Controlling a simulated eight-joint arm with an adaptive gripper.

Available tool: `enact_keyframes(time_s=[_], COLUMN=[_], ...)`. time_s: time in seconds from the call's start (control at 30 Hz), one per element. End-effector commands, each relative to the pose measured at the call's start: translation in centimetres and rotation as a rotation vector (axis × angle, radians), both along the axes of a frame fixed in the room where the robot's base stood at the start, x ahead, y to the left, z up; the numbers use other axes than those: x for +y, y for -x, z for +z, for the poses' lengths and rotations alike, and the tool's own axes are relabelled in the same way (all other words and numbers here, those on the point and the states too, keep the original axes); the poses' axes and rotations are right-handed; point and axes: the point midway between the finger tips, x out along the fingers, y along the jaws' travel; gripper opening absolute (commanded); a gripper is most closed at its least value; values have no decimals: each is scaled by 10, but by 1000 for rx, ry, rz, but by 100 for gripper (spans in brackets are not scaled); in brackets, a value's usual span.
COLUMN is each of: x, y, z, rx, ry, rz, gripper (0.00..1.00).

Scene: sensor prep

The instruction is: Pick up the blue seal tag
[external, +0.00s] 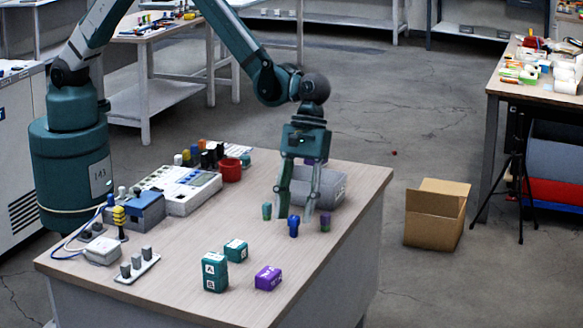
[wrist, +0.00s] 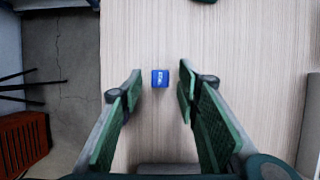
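The blue seal tag (external: 294,226) is a small upright blue piece on the wooden table, near its right edge. In the wrist view the blue tag (wrist: 160,78), with white lettering on top, sits between my fingertips with a gap on each side. My gripper (external: 294,212) points down over it, open and empty. The same gripper (wrist: 158,86) shows both green-padded fingers spread apart in the wrist view. How low the fingertips are beside the tag is hard to tell.
Teal blocks (external: 215,272) and a purple block (external: 268,278) are toward the front.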

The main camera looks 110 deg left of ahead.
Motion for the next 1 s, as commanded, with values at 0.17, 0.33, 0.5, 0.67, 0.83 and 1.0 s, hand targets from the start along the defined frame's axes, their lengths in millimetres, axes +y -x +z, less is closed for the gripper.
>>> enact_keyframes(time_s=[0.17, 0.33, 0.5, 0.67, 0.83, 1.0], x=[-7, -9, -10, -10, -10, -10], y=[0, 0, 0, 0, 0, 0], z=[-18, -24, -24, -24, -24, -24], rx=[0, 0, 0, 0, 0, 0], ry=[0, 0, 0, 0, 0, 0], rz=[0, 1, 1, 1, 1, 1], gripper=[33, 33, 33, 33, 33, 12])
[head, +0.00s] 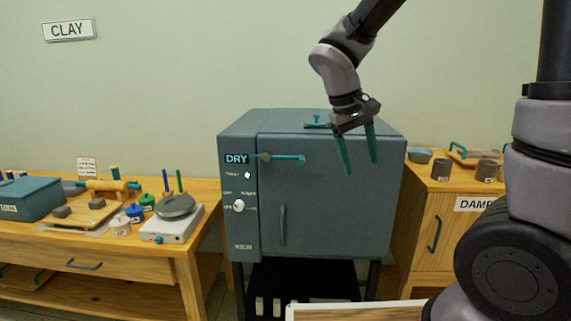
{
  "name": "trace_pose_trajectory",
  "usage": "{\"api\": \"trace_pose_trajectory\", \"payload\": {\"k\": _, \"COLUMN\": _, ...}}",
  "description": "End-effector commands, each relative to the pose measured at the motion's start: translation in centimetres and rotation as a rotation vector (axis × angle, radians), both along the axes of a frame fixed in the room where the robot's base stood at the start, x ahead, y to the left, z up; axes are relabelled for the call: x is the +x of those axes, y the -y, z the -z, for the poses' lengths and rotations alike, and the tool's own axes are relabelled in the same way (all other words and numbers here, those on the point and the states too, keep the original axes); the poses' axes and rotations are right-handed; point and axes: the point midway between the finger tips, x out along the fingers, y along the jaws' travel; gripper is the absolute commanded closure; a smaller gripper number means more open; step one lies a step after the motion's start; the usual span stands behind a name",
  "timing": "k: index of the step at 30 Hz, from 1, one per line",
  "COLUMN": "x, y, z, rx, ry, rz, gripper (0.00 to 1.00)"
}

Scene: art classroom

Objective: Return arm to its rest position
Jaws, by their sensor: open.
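My gripper (358,157) hangs from my arm in the upper middle of the head view, with its two teal fingers pointing down. The fingers are apart and nothing shows between them. In the picture the gripper overlaps the top edge and upper front of the grey-blue cabinet (345,215) marked DRY; I cannot tell how far it stands from the cabinet. The cabinet's front door appears closed. A teal lever (288,157) is on the upper front, left of my fingers.
A wooden table (110,258) at left holds a teal box (28,198), a rolling pin (105,185), small jars and a scale (173,223). At right a wooden cabinet (425,222) marked DAMP bears cups and a bowl (419,156). A pale-edged board (350,312) shows at the bottom.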

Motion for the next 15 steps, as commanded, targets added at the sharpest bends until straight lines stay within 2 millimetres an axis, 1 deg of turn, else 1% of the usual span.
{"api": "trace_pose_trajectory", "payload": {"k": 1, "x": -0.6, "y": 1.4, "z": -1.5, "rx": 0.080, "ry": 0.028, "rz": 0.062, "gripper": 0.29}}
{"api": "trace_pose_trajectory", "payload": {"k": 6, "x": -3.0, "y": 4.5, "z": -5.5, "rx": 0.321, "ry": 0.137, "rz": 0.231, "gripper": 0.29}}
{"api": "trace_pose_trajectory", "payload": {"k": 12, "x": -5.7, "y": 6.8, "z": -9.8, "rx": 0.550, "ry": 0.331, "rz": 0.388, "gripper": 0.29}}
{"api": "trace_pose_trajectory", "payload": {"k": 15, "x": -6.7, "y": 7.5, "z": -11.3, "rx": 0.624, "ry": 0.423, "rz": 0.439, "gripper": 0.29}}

▶ [What the task asks]
In the listing above, find the line with "COLUMN is each" and the line with "[external, +0.00s]". Copy exactly those two and every line between, without the pictures.

▶ [Written response]
COLUMN is each of: x, y, z, rx, ry, rz, gripper (0.00..1.00).

Scene: sensor prep

The instruction is: Pick up the blue seal tag
[external, +0.00s] 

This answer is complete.